■ **What you are asked to do**
Identify the lines containing the word "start". Copy each one.

■ **Given information**
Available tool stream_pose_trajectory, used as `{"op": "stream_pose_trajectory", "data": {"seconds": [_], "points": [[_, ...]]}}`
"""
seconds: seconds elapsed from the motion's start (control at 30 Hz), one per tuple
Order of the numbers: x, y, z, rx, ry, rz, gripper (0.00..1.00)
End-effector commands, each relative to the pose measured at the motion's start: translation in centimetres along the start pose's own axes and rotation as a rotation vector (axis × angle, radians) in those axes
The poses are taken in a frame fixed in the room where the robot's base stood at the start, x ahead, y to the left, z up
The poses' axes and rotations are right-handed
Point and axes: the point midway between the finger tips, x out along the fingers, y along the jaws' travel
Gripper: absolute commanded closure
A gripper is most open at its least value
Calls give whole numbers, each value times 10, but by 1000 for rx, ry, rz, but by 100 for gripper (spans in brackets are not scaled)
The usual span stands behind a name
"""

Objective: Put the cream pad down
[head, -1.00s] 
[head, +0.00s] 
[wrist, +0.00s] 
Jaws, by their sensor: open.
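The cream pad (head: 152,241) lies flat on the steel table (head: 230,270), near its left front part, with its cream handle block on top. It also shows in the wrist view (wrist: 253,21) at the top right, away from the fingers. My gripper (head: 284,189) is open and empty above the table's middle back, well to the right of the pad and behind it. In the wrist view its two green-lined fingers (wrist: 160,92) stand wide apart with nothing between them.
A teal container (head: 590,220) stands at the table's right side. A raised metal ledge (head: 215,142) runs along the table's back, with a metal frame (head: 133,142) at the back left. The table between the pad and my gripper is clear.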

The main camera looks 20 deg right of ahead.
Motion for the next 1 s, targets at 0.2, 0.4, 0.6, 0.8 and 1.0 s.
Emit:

■ **The solution**
seconds: seconds elapsed from the motion's start (control at 30 Hz), one per tuple
End-effector commands, each relative to the pose measured at the motion's start: translation in centimetres along the start pose's own axes and rotation as a rotation vector (axis × angle, radians) in those axes
The poses are taken in a frame fixed in the room where the robot's base stood at the start, x ahead, y to the left, z up

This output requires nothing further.